Mais le pire, c'est que, exit aussi JFK l'éditorialiste. Sur Marianne ou ailleurs, fini ce qui faisait son génie: la plume. Terminé le bulletin hebdomadaire. Le maître abandonne ce en quoi il excelle pour se plonger dans ce pourquoi il n'est pas fait: la causette médiatique. Là, il ne sert à rien, la forme le désavantage. J'ai mal, quand je parle de lui, de voir un clampin souriant gentiment car n'ayant retenu de lui que ses gesticulations et ses postillons. Un édito de JFK vous secoue la conscience, vous ramène à la bonne volonté, vous interdit la haine, le renoncement, vous souffle l'espoir d'une nouvelle voie, vous montre un angle nouveau et joyeux, même dans la colère, vous transmute toute la merde en combattivité d'une bonne grosse dose d'amour. Voir JFK faire des ronds de jambe télévisuels à BHL, Giesber, Marseille ou Barbier, l'entendre mêlé à des quizz débiles à la radio, c'est pénible.

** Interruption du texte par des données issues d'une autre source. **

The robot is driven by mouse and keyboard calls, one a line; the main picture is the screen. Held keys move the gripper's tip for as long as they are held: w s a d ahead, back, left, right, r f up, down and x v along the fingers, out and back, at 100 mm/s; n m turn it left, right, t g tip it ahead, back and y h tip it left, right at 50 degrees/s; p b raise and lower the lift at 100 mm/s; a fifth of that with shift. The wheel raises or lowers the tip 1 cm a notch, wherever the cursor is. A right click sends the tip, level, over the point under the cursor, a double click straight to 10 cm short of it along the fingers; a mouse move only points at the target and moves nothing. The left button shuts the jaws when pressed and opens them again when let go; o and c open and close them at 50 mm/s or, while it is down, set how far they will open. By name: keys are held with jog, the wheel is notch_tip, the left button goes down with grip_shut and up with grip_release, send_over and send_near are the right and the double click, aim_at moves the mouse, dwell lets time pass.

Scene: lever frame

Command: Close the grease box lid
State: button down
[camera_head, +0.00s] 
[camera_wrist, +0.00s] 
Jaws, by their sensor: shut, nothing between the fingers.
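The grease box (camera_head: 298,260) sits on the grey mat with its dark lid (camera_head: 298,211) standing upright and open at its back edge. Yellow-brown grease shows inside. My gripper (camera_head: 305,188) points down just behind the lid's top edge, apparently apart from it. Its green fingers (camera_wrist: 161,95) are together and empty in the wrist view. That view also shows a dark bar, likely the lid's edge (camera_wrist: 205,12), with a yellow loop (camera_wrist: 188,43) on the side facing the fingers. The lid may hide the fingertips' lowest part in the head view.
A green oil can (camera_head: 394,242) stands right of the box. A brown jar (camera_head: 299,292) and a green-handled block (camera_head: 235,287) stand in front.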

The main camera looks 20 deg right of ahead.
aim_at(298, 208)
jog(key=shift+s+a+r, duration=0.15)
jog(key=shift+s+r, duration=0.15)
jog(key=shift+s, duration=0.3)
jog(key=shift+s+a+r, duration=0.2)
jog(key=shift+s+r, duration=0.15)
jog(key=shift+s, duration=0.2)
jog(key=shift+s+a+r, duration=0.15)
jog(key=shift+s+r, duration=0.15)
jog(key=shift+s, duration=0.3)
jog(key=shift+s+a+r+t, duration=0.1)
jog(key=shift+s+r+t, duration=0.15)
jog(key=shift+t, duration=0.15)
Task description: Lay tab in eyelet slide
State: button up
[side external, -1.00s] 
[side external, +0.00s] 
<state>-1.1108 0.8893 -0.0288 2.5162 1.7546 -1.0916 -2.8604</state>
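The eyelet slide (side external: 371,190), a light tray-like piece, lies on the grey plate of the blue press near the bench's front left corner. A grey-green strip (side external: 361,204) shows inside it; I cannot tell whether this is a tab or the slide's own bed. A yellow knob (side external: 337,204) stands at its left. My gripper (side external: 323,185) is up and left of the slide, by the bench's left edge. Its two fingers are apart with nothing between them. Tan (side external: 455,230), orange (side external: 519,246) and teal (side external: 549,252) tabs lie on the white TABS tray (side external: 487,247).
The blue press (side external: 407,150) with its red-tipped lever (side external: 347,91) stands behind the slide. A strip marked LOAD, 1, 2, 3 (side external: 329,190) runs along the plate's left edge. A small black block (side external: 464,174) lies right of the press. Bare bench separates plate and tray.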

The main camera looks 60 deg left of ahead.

Annius horribilis, Gaccio, peut-être traumatisé par les barbouseries de Canal, ou, allez savoir, par l'arrivisme sans état d'âmes de collègues de travail, quitte les Guignols. Ceux ci s'enfoncent dans un néant beauf sans conscience ni drôlerie(sauf peut-être pour le fan d'OSS117). C'est à se demander si ce ne sont pas Roucas et Amadou qui écrivent les sketches....
Dans la même veine, le Groland. On a eu Charlie qui virait aux Inrocks et Val devenant patron d'une chaine publique. Et bien on a vu aussi le Hara-Kiri télévisuel politiquement impertinent et jubilatoirement grossier, visiblement mis au pas après une cure de rugby(les anciens abonnés de Canal me comprendront), oubliant l'impertinent et le jubilatoire pour ne conserver que le grossier couille-bite ne faisant probablement plus rire que les fans d'OSS117.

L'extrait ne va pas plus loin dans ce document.